> [To do] The lines to extract begin at the one containing "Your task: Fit" and run to the end of the listing; set them down exactly and alone.

> [Given information]
-.-.-

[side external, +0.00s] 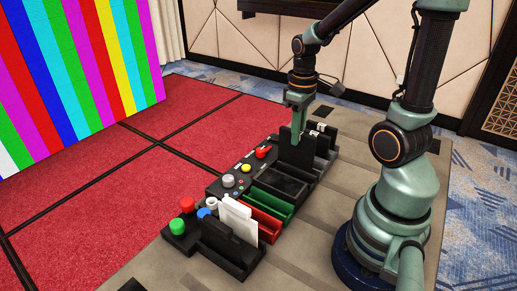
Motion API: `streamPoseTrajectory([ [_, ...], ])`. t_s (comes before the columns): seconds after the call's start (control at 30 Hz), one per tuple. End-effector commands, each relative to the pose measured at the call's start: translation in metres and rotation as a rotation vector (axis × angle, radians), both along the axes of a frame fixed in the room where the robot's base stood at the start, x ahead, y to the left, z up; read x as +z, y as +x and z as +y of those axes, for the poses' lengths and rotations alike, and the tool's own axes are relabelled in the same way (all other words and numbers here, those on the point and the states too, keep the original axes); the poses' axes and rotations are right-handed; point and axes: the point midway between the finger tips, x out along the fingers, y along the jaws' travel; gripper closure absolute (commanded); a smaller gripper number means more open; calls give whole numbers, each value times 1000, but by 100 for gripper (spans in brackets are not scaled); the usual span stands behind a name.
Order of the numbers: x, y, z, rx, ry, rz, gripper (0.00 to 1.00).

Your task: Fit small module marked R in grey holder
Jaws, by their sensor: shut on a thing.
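My gripper (298,138) points down at the far end of the console, shut on a small module. The module is mostly hidden by the fingers and the dark upright plates around it, and I cannot read a mark on it. A dark grey slotted holder (292,160) stands right below and around the fingertips. I cannot tell whether the module is in a slot or just above it. Small white labels (319,128) show on dark upright pieces just right of the fingers. A second dark holder (228,246) with white upright panels (238,218) stands at the near end.
Between the holders lie a green tray (270,204), a red tray (262,220) and a black tray. A console with a red button (262,152), yellow button (246,168) and grey knob (229,181) runs along the left. Red, blue and green knobs (177,226) stand at the near end.

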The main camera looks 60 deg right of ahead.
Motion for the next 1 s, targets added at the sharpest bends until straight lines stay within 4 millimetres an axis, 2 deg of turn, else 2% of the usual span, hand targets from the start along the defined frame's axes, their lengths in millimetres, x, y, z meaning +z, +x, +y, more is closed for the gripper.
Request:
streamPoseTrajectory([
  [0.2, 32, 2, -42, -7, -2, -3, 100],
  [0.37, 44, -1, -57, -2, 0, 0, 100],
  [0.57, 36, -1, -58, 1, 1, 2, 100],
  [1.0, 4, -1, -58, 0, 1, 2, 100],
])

-.-.-

> [Result]
Your task: Fit small module marked R in grey holder
Jaws, by their sensor: shut on a thing.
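My gripper (298,138) points down at the far end of the console, shut on a small module. The module is mostly hidden by the fingers and the dark upright plates around it, and I cannot read a mark on it. A dark grey slotted holder (292,160) stands right below and around the fingertips. I cannot tell whether the module is in a slot or just above it. Small white labels (319,128) show on dark upright pieces just right of the fingers. A second dark holder (228,246) with white upright panels (238,218) stands at the near end.
Between the holders lie a green tray (270,204), a red tray (262,220) and a black tray. A console with a red button (262,152), yellow button (246,168) and grey knob (229,181) runs along the left. Red, blue and green knobs (177,226) stand at the near end.

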The main camera looks 60 deg right of ahead.
Motion for the next 1 s, targets added at the sharpest bends until straight lines stay within 4 millimetres an axis, 2 deg of turn, else 2% of the usual span, hand targets from the start along the defined frame's axes, their lengths in millimetres, x, y, z meaning +z, +x, +y, more is closed for the gripper.
Request:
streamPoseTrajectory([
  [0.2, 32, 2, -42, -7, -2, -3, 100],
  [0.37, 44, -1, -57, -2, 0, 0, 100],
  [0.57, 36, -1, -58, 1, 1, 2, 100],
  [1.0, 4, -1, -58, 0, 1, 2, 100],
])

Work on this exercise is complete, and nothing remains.